Мы были дети 1812 года. Записки, страницы воспоминаний. Воронеж: Центр.-Чернозем. кн. изд-во, 1989. С. 36.
О”Миэра ( передает слова Наполеона):
«Через два дня после нашего прибытия начался пожар. Сначала он не казался опасным, и мы думали, что он возник от солдатских огней, разведенным слишком близко к домам, почти сплошь деревянным. Это обстоятельство меня взволновало, и я отдал командирам полков строжайшие приказы по этому поводу. На следующий день огонь увеличился, но еще не вызвал серьезной тревоги. Однако, боясь его приближения к нам, я выехал верхом и сам распоряжался его тушением. На следующее утро поднялся сильный ветер, и пожар распространился с огромной быстротой. Сотни бродяг, нанятых для этой цели, разсеялись по разным частям города и спрятанными под полами головешками поджигали дома, стоявшие на ветру, - это было легко, ввиду воспламеняемости построек.
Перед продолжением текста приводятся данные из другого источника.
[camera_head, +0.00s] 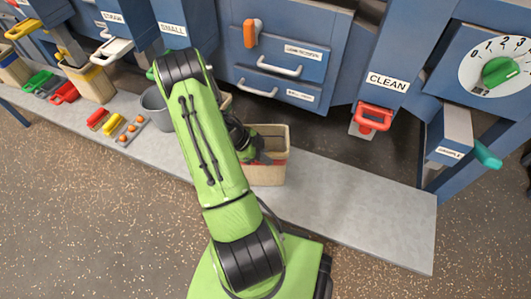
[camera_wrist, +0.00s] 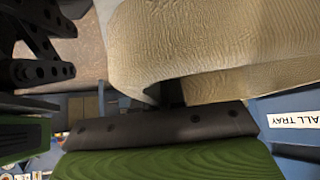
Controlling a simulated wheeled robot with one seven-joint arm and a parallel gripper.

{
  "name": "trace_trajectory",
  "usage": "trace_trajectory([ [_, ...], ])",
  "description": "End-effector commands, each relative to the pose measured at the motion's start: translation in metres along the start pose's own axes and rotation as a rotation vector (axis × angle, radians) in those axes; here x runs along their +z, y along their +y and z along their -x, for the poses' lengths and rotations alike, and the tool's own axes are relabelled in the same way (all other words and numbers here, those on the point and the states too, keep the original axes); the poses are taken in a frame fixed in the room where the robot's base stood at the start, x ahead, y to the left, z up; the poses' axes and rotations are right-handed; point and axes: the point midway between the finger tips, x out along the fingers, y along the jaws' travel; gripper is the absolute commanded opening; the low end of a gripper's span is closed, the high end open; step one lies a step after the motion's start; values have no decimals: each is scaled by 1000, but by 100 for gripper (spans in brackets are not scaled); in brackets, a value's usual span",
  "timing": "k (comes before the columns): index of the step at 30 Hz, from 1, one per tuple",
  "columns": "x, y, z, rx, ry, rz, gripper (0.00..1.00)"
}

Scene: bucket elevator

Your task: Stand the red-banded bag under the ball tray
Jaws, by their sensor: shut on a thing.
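The red-banded bag (camera_head: 270,176) is tan, open-topped and upright on the grey shelf, with a red band on its side. My gripper (camera_head: 258,152) is at its upper left edge, shut on it. My arm covers part of the bag's left side. In the wrist view, tan cloth of the bag (camera_wrist: 215,45) fills the upper right, beside a dark finger pad. A blue front with a label ending "ALL TRAY" (camera_wrist: 298,120) shows at the right edge. In the head view, I cannot read which drawer is the ball tray.
The grey shelf (camera_head: 345,205) is clear right of the bag. A red handle (camera_head: 372,118) hangs under "CLEAN". A grey bucket (camera_head: 153,102) and a tray of small items (camera_head: 122,131) stand left of my arm. Coloured clips (camera_head: 65,92) and other tan bags (camera_head: 92,83) are further left.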

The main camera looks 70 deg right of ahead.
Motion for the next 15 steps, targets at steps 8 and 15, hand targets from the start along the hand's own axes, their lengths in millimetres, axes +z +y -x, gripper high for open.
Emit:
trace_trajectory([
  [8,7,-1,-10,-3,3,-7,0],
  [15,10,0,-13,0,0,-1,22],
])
Это обстоятельство да еще сила ветра делали напрасными все старания потушить огонь. Трудно было даже выбраться из него живым. … большинство пожарных труб испорчено. Их было около 1000, а мы нашли среди них, кажется только одну пригодную. Кроме того, бродяги, нанятые Растопчиным, бегали повсюду, распространяя огонь головешками, а сильный ветер ещё помогал им. Этот ужасный пожар всё разорил. Я был готов ко всему, кроме этого. Одно это не было предусмотрено: кто бы подумал, что народ может сжечь свою столицу?»
Из воспоминаний французского офицера
Бургонь: « Но часто случалось, что только успевали развести огонь, как приходилось немедля съедать это кушанье почти в сыром виде, потому что получался приказ идти дальше или вблизи показывались русские. В последнем случае не очень стеснялись – я не раз видел, как часть солдат преспокойно себе закусывала в то время, как другая отстреливалась от русских. Но когда являлась настоятельная необходимость и непременно требовалось сниматься с места, то уносили с собой котёл, и каждый на ходу черпал из него пригоршнями и ел; поэтому у всех лица были выпачканы в крови.
Я кончил свой жалкий ужин, состоявший из кусочка печёнки от лошади, убитой нашими сапёрами, а вместо питья проглотил пригоршню снега. Маршал Мортье также съел печёнки, зажаренной для него денщиком, но только он ел её с куском сухаря и запил каплей водки; ужин, как видите, не особенно изысканный для маршала Франции, но и то было ещё недурно при нашем злосчастном положении».